1. Get to know your clients as people.

Sure, this is business, but it doesn’t mean your client interactions have to be all about work! Get to know your clients as people, asking questions like:

o What country (or world) do they live in?

o What are their hobbies?

o Do they have kids?

o Do they have pets?

o What did they do last weekend?

You don’t have to quiz them for half an hour every time you meet. A casual question before you get to business will work wonders for building client relationships.

Since asking questions can increase your likeability, this can deepen your client relationships while building your social capital. Translation: Your customers will love you!

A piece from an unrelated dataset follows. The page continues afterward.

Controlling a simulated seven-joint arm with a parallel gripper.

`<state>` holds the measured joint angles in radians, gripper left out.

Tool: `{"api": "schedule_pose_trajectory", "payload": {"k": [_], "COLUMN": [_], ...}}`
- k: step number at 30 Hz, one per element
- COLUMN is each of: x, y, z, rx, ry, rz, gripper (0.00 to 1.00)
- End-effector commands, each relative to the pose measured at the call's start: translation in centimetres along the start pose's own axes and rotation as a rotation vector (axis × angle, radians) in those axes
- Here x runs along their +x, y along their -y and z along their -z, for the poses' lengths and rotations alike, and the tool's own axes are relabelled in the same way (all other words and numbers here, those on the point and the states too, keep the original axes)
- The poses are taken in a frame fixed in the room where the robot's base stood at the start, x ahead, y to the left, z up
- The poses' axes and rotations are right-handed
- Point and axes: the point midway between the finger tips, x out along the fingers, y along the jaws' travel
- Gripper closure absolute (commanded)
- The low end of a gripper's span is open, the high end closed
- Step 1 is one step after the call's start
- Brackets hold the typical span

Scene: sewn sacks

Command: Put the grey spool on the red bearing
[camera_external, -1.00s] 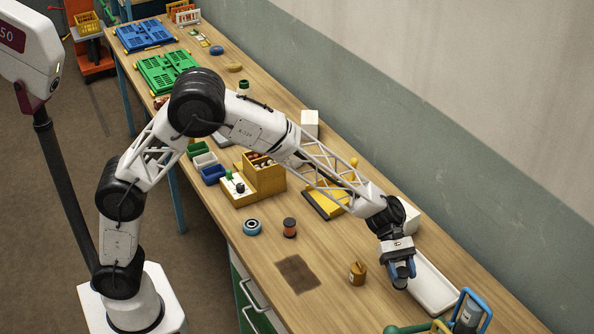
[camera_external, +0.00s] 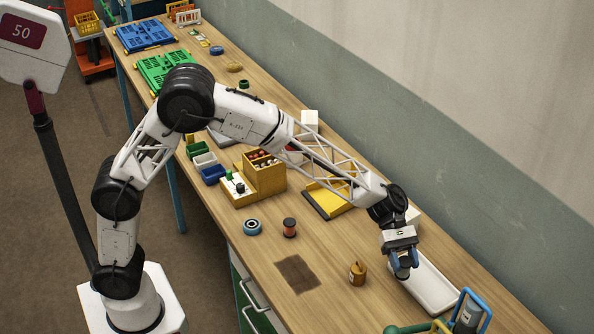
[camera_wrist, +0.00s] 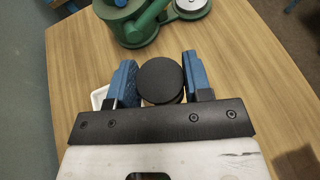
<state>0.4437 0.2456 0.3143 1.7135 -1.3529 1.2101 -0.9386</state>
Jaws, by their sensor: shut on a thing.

2. Agree on a shared tech stack.

Misunderstandings can lead to a lot of frustration and negativity in client relationships. That’s why it’s a good idea to get on the same page with your clients, especially concerning how you’ll communicate and work with each other.

Agree on a shared tech stack when you work with a client. For example, if you normally do Zoom meetings but the client only does Google Meet, you’ll need to adjust how you do video calls. It might feel annoying to add another platform to your tech stack, but you want to make it as easy as possible for the client to get in touch with you!

3. Squeeze in a little face time.

If you’re trying to build warm, positive relationships with your clients, make sure you show your face! Humans rely on facial expressions to socialize with each other (and science backs this up).

Make sure you get a little face time with your clients by:

o Turning on your camera during video chats

o Meeting in person once a year, if possible

o Adding an up-to-date headshot to your email signature or Slack

o Recording videos with Vidyard [[relationship?]] instead of sending long emails

4. Set clear, documented expectations.

Remember, misunderstandings and confusion can create tension in your client relationships. You want to minimize that as much as possible, so create clear, documented expectations with each client.

It’s also important to keep in mind that when building relationships with clients, it’s not just about one-on-one interactions. You need to think about the whole experience of working with them–from the moment they contact you until you complete their project.

To do that, I recommend:

o Agreeing on your working hours and general availability

o Having a written, signed contract for each client

o Establishing clear deadlines with dates and times

o Plugging your workflow into a project management tool, like Asana [[relationship?]], that tracks who’s responsible for what

5. Keep records.

Nothing’s more frustrating than a “he said, she said” scenario with your clients. To foster positive relationships, it’s a good idea to keep records of every client relationship.

The good news is that, thanks to remote work, you can document just about everything! Keep records on:

o Video chats (with client permission, of course)

o Emails

o Contracts

o Deadlines

The best way to do this is to get a customer relationship management platform to automatically log all of your client interactions in one place. It’s much better than sifting through your email for a client’s contact information.

Recordkeeping is great for client relationships because it helps you personalize every relationship, too. Instead of wondering which clients are ready for renewals, your CRM can alert you automatically. It’s the best way to have a positive, long-term relationship with each client.

Relationships take a lot of time and attention, and client relationships are no exception. Remote work can be more efficient, but it does mean that you have to be more intentional about creating positive relationships with your clients. Follow these five tips to help maintain great client relationships, even when you’re working remotely.